Da hatte NRW-Justizminister Benjamin Limbach (Grüne) längst klargestellt, dass im Grundgesetz auch Demonstrationen von Nicht-EU-Ausländern geschützt seien, zwar nicht über die Versammlungsfreiheit nach Artikel 8, wohl aber über die allgemeine Handlungsfreiheit nach Artikel 2 Absatz 1. Darüber hinaus gebe das Versammlungsgesetz NRW „jeder Person“ das Recht, sich friedlich zu versammeln. „An der richtigen und grundsätzlichen Wertentscheidung des Versammlungsgesetzes NRW, dass jede Person das Recht hat, sich friedlich zu versammeln, halte ich fest“, sagte Limbach dieser Redaktion. Das Recht zu friedlichen Versammlungen hänge nicht von der Staatsangehörigkeit ab.

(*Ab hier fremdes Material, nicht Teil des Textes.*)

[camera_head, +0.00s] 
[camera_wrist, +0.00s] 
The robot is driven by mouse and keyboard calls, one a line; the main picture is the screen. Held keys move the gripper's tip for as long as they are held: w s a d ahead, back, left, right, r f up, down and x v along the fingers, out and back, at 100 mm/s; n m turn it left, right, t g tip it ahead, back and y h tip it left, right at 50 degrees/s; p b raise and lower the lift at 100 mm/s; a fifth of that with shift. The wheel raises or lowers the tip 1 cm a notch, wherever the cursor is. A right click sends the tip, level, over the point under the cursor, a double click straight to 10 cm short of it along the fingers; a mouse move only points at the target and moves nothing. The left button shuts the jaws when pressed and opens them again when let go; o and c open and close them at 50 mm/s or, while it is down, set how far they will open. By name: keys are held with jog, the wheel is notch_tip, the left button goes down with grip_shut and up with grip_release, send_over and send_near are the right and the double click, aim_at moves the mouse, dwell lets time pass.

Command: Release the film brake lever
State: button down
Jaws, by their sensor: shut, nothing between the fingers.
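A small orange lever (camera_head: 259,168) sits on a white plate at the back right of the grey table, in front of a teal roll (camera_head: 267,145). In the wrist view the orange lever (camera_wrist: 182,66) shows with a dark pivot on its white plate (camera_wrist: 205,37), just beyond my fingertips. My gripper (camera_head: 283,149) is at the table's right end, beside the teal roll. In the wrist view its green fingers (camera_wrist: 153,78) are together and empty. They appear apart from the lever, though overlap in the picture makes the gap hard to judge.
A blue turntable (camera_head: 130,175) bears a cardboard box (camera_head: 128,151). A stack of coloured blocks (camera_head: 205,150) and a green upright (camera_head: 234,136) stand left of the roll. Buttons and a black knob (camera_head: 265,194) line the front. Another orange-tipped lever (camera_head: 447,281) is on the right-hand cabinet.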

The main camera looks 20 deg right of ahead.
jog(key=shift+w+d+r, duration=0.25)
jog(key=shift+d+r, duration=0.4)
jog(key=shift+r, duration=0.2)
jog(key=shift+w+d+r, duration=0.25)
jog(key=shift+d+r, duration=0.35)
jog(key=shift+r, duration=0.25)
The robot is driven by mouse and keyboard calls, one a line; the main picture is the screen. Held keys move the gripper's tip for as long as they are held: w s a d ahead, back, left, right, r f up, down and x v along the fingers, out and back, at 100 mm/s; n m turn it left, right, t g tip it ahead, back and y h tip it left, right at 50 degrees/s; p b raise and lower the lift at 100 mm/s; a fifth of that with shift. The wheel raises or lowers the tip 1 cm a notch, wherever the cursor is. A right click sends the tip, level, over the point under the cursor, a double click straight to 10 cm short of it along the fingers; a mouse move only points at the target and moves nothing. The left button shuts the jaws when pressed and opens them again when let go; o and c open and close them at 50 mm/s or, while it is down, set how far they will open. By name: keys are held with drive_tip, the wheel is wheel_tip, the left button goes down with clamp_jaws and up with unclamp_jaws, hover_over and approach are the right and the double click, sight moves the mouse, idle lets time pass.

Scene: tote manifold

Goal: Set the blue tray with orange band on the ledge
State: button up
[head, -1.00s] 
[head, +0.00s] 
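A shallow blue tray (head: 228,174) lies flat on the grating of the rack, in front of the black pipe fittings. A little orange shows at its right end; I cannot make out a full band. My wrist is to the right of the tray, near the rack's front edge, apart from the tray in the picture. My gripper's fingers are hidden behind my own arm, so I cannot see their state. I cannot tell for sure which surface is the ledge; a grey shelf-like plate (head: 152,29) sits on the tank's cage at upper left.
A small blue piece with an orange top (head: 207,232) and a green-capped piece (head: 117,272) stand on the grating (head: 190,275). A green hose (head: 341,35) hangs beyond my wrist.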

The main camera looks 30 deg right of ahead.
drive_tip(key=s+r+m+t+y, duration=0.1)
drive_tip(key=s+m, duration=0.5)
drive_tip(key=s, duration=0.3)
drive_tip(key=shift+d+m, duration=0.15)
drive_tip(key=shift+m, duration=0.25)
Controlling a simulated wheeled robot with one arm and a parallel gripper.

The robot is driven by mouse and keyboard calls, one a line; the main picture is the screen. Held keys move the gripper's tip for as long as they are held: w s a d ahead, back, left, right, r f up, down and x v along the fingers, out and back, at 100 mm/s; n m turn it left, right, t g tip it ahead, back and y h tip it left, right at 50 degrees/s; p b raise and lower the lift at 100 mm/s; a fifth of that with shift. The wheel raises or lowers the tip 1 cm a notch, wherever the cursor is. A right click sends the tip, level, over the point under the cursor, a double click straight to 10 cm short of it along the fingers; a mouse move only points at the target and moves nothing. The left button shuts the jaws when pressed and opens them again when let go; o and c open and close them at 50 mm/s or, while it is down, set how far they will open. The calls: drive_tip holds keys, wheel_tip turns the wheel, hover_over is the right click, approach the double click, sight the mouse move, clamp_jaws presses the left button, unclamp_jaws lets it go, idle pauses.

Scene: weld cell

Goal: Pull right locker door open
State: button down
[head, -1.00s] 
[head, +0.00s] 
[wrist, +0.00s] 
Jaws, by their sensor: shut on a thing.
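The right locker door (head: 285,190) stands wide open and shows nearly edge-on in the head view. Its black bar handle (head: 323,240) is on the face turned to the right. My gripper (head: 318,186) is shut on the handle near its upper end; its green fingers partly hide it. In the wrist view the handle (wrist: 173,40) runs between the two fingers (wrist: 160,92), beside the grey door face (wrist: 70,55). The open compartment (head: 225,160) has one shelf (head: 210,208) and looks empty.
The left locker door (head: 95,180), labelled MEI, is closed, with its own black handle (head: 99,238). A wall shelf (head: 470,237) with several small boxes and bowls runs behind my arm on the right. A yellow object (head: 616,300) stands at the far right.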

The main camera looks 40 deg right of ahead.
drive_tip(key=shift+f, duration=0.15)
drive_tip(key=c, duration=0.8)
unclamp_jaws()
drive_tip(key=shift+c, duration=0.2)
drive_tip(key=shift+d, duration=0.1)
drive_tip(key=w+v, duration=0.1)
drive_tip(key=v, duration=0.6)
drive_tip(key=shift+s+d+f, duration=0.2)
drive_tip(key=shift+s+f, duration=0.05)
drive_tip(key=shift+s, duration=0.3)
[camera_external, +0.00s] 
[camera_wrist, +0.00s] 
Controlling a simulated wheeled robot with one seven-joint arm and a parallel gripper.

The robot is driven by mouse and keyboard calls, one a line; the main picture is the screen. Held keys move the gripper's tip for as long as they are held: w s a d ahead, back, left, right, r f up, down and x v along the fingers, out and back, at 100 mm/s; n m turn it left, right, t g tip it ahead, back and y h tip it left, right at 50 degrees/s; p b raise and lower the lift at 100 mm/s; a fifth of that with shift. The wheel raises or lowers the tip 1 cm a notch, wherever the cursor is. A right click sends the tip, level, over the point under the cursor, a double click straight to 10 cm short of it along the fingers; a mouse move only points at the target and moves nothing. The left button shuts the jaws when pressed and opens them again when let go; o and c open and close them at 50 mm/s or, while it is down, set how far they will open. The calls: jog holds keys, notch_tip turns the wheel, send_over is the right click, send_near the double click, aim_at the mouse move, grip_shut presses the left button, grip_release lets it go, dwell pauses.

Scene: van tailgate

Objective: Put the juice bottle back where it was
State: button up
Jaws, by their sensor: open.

Diese Einschätzung teilt Prof. Wolfram Cremer, Experte für Öffentliches Recht an der Ruhr-Uni Bochum. „Das Grundgesetz erlaubt tatsächlich bei der Versammlungsfreiheit eine Differenzierung zugunsten von Deutschen. Es ist aber nicht so, dass das Grundgesetz Ausländern keine Versammlungsfreiheit gewährt“, erklärt er. Hier greife in der Tat Artikel 2 Absatz 1 des Grundgesetzes: „Jeder hat das Recht auf die freie Entfaltung seiner Persönlichkeit, soweit er nicht die Rechte anderer verletzt und nicht gegen die verfassungsmäßige Ordnung oder das Sittengesetz verstößt.“ Dieser Artikel 2 werde vom Bundesverfassungsgericht im Sinne einer „allgemeinen Handlungsfreiheit“ interpretiert. „Das heißt im Prinzip: Jeder kann tun und lassen, was er will. Darauf können sich in Deutschland alle Menschen berufen, unabhängig von der Staatsangehörigkeit“, so Cremer. Außerdem liege es im Ermessen der Gesetzgebung des Bundes und der Länder, den Grundrechtsschutz großzügiger auszugestalten, als das Grundgesetz es verlange.

Opposition besänftigt

Der SPD-Rechtsexperte Sven Wolf sagte am Montag: „Da hat Frau Leutheusser-Schnarrenberger noch die Kurve gekriegt. Alles andere hätte mich auch sehr gewundert. Es spricht für ihre Größe, dass sie ihren Fehler sofort erkannt und eingeräumt hat.“ Die Versammlungsfreiheit sei ein hohes Gut, ein Menschenrecht und stehe allen zu.